The staff at Lankaenews.com website had been coming under threat for some time. Police are now guarding the bungalow which the website uses as its office.
The attackers broke the door and burned the rooms where the stock of newspapers going back 20 years was kept.
The attack at about 2am (2030GMT) came six months after a TV station owned by opposition supporters was fire-bombed.
Like earlier attacks on media premises, this one came in the middle of the night.
At dawn the website's photographer, Sanjay Dassanayake, took pictures inside the building.
They show mangled and burnt-out wreckage.

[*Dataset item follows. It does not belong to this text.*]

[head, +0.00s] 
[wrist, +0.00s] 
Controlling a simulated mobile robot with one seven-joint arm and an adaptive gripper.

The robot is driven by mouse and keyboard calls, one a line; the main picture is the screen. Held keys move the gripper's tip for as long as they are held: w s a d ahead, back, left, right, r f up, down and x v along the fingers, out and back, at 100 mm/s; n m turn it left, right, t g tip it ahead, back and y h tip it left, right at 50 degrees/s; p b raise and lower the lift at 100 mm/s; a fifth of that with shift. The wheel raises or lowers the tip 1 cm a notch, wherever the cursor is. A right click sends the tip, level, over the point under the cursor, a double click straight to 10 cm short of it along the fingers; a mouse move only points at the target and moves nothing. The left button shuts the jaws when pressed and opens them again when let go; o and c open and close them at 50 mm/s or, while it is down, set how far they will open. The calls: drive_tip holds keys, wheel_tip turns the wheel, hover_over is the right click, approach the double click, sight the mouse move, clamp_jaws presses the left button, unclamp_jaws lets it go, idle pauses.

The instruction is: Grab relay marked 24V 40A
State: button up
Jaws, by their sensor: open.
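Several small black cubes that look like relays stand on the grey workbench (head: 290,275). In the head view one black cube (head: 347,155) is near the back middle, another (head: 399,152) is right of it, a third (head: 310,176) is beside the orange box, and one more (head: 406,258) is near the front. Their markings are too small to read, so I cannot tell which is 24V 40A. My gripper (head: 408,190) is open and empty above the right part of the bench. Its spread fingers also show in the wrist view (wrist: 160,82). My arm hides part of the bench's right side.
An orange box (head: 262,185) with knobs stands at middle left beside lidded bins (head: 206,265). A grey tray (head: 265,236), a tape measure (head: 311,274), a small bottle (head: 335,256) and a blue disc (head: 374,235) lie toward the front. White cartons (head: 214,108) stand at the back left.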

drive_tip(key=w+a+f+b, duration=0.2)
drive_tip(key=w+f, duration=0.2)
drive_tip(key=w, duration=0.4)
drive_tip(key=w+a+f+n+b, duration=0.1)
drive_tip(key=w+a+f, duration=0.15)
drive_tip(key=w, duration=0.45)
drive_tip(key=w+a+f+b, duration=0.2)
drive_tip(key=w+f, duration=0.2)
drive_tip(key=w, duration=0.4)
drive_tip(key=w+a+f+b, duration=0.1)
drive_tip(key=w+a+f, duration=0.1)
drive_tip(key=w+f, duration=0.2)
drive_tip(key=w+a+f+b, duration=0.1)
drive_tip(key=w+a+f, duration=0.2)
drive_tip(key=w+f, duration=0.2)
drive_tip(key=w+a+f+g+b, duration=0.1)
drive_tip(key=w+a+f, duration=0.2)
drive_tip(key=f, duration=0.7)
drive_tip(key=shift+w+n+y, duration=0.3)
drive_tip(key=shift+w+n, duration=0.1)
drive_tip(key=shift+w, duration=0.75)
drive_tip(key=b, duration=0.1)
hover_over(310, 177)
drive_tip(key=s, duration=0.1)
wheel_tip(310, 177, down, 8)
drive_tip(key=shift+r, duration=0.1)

"It is well to note that under the President Rajapakse regime the free media had suffered most and sustained losses to persons and property on an unprecedented scale in the media history of Sri Lanka," a statement released by the website said.
Mr Dassanayake said that "all the computers [were] destroyed and we had a mini-library. And all the documents we had, that means all papers, all books and things like that, were all destroyed".
President Mahinda Rajapaksa has ordered the police to launch an urgent inquiry.
Communications Minister Keheliya Rambukwella said that the attack "was carried out by a group in an attempt to destroy the image of the Government in the eyes of the people".
"They committed this heinous crime... to direct the blame on the government and to create problems for us," he told the Daily Mirror newspaper.
The website's news editor, Bennett Rupasinghe, told the BBC that the site had written many stories critical of what he said was corruption, wastage and cheating "especially on the part of the government".
"We had a lot of threats, varied threats, even before this incident.
"People came here and snooped around two days ago so we could easily say this was well planned," he said.
Last year, the website editor fled the country after getting threatening phone calls.
"Our editor was questioned several times by the Criminal Investigation Department. He went into exile because during the last presidential election, he got threatening phone-calls and emails and vehicles with no number plates had been visiting our office premises," Mr Rupasinghe added.
One of the website's writers, Prageeth Eknaligoda, vanished without trace, the victim of suspected abduction.
The human rights group Amnesty International says that at least 14 media workers have been unlawfully killed in Sri Lanka in the past five years.